Back in 2016, Tyler Sandberg, the spokesperson for Keep Colorado Working, which led the fight against Amendment 70, maintained that the increase in the minimum wage would lead to the loss of 90,000 jobs in Colorado — a prediction Webster says has not come true. "Data released by the Leeds School of Business found job growth in the restaurant industry has been strong for many years," she allows. "They've had eight consecutive years of sales growth. Colorado's restaurant industry is once again set to register sales of over $12 billion in 2018, a 40 percent increase over 2010. So the industry is really doing well, despite what we'll hear from opponents. Generally speaking, they can afford these pay increases."

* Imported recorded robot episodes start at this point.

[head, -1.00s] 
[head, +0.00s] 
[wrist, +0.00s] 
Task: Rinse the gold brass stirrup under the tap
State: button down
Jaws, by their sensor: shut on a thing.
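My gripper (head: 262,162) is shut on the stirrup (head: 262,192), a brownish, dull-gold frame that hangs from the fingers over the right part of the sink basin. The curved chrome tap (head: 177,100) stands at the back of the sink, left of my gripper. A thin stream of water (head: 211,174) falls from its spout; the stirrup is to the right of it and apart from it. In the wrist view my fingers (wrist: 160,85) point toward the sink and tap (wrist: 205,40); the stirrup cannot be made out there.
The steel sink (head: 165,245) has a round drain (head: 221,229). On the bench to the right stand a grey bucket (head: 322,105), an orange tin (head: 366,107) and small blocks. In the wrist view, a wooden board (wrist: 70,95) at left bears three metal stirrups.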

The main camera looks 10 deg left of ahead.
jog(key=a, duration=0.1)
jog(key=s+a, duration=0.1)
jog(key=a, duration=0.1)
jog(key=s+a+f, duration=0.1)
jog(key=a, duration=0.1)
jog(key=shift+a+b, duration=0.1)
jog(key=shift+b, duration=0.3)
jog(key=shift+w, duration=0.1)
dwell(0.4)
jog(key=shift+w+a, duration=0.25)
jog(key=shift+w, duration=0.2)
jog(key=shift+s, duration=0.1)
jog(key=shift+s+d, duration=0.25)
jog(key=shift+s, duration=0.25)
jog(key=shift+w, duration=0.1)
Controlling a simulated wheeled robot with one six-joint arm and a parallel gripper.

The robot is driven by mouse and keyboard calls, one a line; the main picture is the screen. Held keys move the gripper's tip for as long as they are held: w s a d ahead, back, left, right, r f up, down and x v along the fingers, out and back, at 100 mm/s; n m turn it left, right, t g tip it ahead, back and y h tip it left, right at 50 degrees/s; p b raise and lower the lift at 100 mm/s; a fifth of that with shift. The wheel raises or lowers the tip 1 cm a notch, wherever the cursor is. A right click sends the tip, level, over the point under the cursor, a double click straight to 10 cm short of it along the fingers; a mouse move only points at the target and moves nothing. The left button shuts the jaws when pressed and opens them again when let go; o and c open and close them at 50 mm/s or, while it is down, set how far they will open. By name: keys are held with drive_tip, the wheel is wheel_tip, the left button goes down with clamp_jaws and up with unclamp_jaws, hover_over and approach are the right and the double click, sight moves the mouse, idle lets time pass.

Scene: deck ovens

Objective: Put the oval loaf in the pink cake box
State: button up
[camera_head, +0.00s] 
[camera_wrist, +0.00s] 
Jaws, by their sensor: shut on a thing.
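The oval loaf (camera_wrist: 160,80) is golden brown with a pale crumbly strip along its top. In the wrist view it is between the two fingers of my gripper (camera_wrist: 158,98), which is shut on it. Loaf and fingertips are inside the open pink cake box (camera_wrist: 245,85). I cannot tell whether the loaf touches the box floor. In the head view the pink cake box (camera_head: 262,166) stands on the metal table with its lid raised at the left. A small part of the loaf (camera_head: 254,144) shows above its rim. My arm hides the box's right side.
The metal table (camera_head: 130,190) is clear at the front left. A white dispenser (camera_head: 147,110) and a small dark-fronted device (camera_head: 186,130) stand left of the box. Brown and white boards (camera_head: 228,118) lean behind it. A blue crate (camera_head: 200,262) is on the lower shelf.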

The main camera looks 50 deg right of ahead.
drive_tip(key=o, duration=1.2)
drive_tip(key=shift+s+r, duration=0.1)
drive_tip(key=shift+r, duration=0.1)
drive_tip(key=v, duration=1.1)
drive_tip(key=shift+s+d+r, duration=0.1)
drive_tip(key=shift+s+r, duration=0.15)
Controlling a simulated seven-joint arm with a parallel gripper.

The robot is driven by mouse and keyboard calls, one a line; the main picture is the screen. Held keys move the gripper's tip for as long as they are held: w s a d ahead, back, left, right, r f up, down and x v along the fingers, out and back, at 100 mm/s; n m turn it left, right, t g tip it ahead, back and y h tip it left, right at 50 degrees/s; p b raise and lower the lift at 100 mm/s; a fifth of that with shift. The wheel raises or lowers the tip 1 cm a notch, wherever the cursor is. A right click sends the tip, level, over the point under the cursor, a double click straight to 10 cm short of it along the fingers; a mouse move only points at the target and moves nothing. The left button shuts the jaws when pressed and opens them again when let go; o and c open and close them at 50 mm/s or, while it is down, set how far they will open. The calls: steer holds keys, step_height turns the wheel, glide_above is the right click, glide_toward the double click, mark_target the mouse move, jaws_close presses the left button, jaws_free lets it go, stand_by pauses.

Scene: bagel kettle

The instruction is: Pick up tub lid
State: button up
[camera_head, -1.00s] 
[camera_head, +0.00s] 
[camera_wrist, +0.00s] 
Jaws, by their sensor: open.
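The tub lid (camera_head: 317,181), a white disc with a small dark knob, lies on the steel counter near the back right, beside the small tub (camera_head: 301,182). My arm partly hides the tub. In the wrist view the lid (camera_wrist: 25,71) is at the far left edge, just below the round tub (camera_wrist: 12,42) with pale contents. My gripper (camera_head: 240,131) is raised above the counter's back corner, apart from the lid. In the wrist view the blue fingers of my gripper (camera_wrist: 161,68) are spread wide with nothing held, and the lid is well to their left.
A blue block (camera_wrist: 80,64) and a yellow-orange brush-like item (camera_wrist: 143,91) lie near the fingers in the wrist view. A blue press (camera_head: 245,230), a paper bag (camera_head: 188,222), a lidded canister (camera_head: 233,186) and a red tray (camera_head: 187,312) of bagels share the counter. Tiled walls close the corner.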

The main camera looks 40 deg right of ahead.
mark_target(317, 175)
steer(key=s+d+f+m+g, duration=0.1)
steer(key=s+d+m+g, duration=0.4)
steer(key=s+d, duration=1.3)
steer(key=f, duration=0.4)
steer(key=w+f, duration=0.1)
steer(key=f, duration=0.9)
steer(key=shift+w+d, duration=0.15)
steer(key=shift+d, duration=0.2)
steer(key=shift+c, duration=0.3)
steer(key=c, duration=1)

Backers of HB 18-1368 also note that some of the talking points used against Amendment 70 practically sound like endorsements of the new approach. Indeed, Sandberg told us, "If you're from Colorado, you know there's no way a family-owned Mexican restaurant in Alamosa will be able to pay the same starter wage as a big corporation in Cherry Creek. People from Colorado get that."
At the same time, Webster acknowledges that the new bill is bucking national trends. "As of July 2017, according to the National Employment Law Project, 25 states had passed laws that preempt cities from passing their own local minimum wages. So what we've been seeing most recently is kind of the opposite of what's happening in Colorado. In other places, we've seen cities move to increase the minimum wage, and then the state, in response, has passed a preemption law, so the local minimum wage doesn't go into effect."
That can't happen in Colorado if the bill is approved, and Webster feels business owners will get just as much out of it as employees. "We know that local economies, in particular, depend on people in those communities being able to spend money at local businesses," she says. "And everyone does better when people across the income spectrum have enough money to support their basic needs and the local economy."